U is for Unbelievable Comeback
Look away now, Liverpool fans.
Arguably Bournemouth's greatest Premier League result, the Cherries were 3-1 down with just 15 minutes remaining against the Reds in December 2016, only to score thrice, including a 93rd minute winner to claim an almighty scalp.
V is for Vitality Stadium
While it's now known as the Vitality Stadium, Bournemouth fans still refer to their home ground as Dean Court - where they have played since 1910.
The stadium may have a small capacity, but the Bournemouth fans certainly make one hell of a noise come 3pm on a Saturday.
W is for Callum Wilson
The Bournemouth striker boasts a rags to riches story almost as grand as the club itself, having gone from lowly Kettering Town all the way to the England national team.
His 66 goals for the Cherries make him Bournemouth's sixth-highest scorer of all time and one of the most technically-gifted attackers the club has ever had.
X is for X-Factor
Bournemouth have always had a swagger to their play since arriving in the top flight, never being restricted by their relatively low status as a Premier League club.

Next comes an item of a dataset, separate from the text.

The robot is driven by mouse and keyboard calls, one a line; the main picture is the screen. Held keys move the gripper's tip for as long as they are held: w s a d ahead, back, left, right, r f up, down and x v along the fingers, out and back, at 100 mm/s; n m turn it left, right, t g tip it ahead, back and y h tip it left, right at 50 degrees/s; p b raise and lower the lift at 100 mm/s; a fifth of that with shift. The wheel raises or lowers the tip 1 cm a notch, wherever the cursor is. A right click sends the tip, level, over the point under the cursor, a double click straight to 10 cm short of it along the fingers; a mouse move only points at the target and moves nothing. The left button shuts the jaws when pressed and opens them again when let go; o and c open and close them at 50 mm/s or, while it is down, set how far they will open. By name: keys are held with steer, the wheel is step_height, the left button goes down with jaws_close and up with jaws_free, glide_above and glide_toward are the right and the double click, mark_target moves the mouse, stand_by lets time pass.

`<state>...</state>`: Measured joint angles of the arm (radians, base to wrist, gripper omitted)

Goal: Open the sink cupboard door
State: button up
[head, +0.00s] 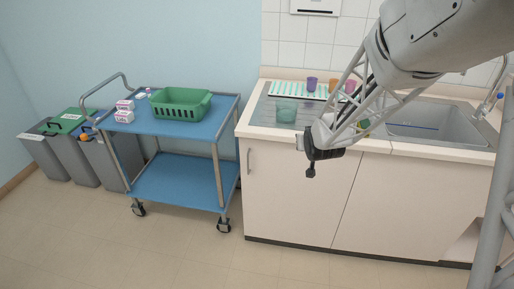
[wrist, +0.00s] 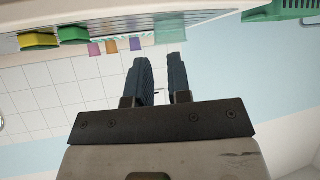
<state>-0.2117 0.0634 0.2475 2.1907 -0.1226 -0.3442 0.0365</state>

Yes, that is all you're getting for 'X'.
Y is for Neil Young
While it would have been nothing short of amazing to see legendary musician Neil Young make 483 appearances for Bournemouth, it seems some dreams aren't made to come true.
Instead, we have to rely on the Cherries' second most-capped player of all time.
I'm sure he has a heart of gold, anyway.
Z is for Stephane Zubar
You're probably right to be questioning whether or not we just made up a player whose surname began with 'Z', but Zubar really did play for Bournemouth.
The defender still plays in England for Weymouth and managed 24 appearances for the Cherries.